Poche ore dopo il suo arrivo, il giovane assiste a un litigio furente nella casa di fronte, e interviene per offrire aiuto all’anziana signora in carrozzella che è stata appena abbandonata dall’unica figlia rimastale. E mentre ascolta il racconto confuso e accorato della donna, che rievoca le cause drammatiche che hanno prodotto la divisione e il crollo della sua famiglia, riconosce con stupore nella foto della figlia maggiore, Barbara, il viso indimenticabile della ragazza americana che aveva visto una sola volta, innamorandosene per sempre.
Barbara era una volontaria dell’esercito americano, giunta in Italia per svolgere il pietoso compito di recuperare e dare degna sepoltura alle spoglie dei soldati statunitensi morti sul campo, prima di sparire misteriosamente lei stessa mentre prestava servizio in un paese della bassa ferrarese. A nulla erano valsi gli appelli della famiglia e gli sforzi della sorella Arianna, venuta in Emilia per sollecitare le ricerche, che non avevano prodotto alcun risultato concreto, e ben presto si erano concluse con l’archiviazione del caso. La ragazza era stata dichiarata ufficialmente dispersa, probabilmente morta in circostanze misteriose. Da questo momento, “con la sensazione di una giravolta siderale”, la fotografia della “superlativa ragazza” si aggiunge realmente e idealmente al pantheon dei penati, instaurando nella mente del giovane scrittore un legame profondo e magnetico con la ragazza e con la sua assenza, che ispira nella sua fervida immaginazione non solo la trama del nuovo romanzo, ma al contempo lo induce oltre ogni logica a mettersi sulle tracce del suo amore impossibile e risolvere il mistero. L’indagine lo condurrà a ritroso nel tempo e nello spazio, “in quel margine della vita dove tutto mi spaventa, dove tutto è possibile.” È in questo punto esatto che il destino del giovane si salda (ermeticamente, si potrebbe dire) con la sua vocazione di scrittore: nella ricerca di senso di un innamoramento, innanzitutto, in apparenza velleitario e sterile, e nel ridare una forma, e dunque un corpo e una vita a un fantasma evanescente, scomparso nel nulla. È in ciò che consiste forse la forza del vero amore? Rinvenire nel nulla cosmico una parvenza, un pensiero incessantemente sognato, fino a vederlo tangibilmente realizzato e, per così dire, incarnato, oltre i limiti dell’impossibile, nella forma concreta di un’appartenenza?

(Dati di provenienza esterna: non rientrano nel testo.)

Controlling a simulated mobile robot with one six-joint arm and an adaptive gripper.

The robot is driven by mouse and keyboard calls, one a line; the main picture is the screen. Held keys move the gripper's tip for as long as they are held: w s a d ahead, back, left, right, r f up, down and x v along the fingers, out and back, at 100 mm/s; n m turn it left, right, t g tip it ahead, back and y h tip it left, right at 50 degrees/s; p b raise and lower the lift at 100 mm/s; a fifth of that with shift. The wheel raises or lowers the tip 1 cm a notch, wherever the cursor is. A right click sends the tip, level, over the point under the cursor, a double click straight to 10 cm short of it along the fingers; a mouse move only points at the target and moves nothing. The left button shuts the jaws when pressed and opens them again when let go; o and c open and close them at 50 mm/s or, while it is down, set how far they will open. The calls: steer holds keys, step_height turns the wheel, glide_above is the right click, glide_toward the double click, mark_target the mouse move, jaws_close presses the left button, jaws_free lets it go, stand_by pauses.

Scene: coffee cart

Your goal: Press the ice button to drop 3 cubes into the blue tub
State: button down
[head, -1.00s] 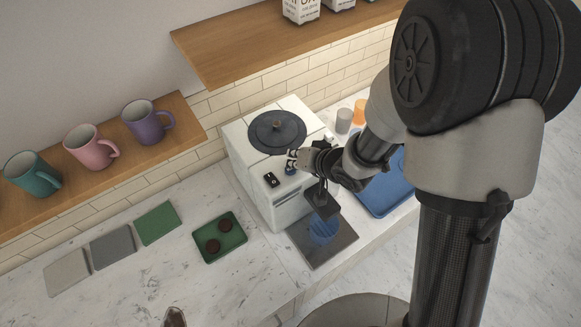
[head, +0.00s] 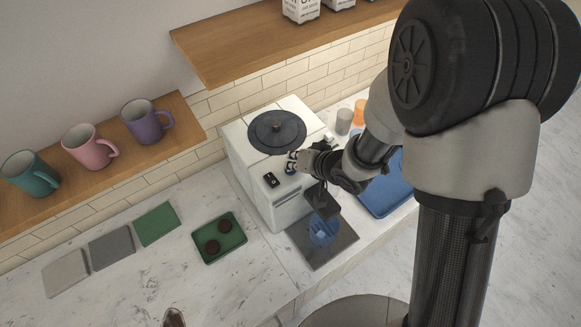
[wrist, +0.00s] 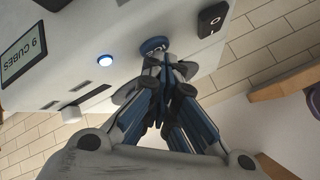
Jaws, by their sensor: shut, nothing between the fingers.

“Mi convinco ora” afferma il protagonista in una delle pagine del suo romanzo “che quella casa, quella vecchia e le urla che mi hanno indotto a raggiungerla, tutto appartiene a un magico firmamento che sta disvelando la sua iniziatica trama.”
Vale la pena indugiare sulle parole di questo brano, innanzitutto perché contengono la premessa e la missione di un viaggio che si svolge su un meridiano terrestre, spaziale e cronologico (scandito all’inizio di ogni capitolo da date e festività dei Santi del calendario liturgico ) e contestualmente su un parallelo che appartiene invece ai domini dell’immaginazione, del sogno, della visione: dunque, la terra di nessuno dei morti, dell’immateriale e dell’Eterno.
Entro queste coordinate topografiche e arcane si sviluppa nelle pagine seguenti un viaggio dal sapore dantesco, che conduce il protagonista (anch’esso non a caso autore e personaggio della vicenda) con un moto pendolare e oscillatorio, ipnotico e sacrale, dal limbo di un paese dell’America più tenebrosa e profonda al limes di un purgatorio di acque e terre nel ferrarese (il borgo di Argenta) che si profila come l’orizzonte estremo di uno sconfinamento, da cui è possibile vedere oltre il visibile, trasumanare, sporgendosi oltre l’umano, per ricomporre i frantumi e i resti di una dimensione umana.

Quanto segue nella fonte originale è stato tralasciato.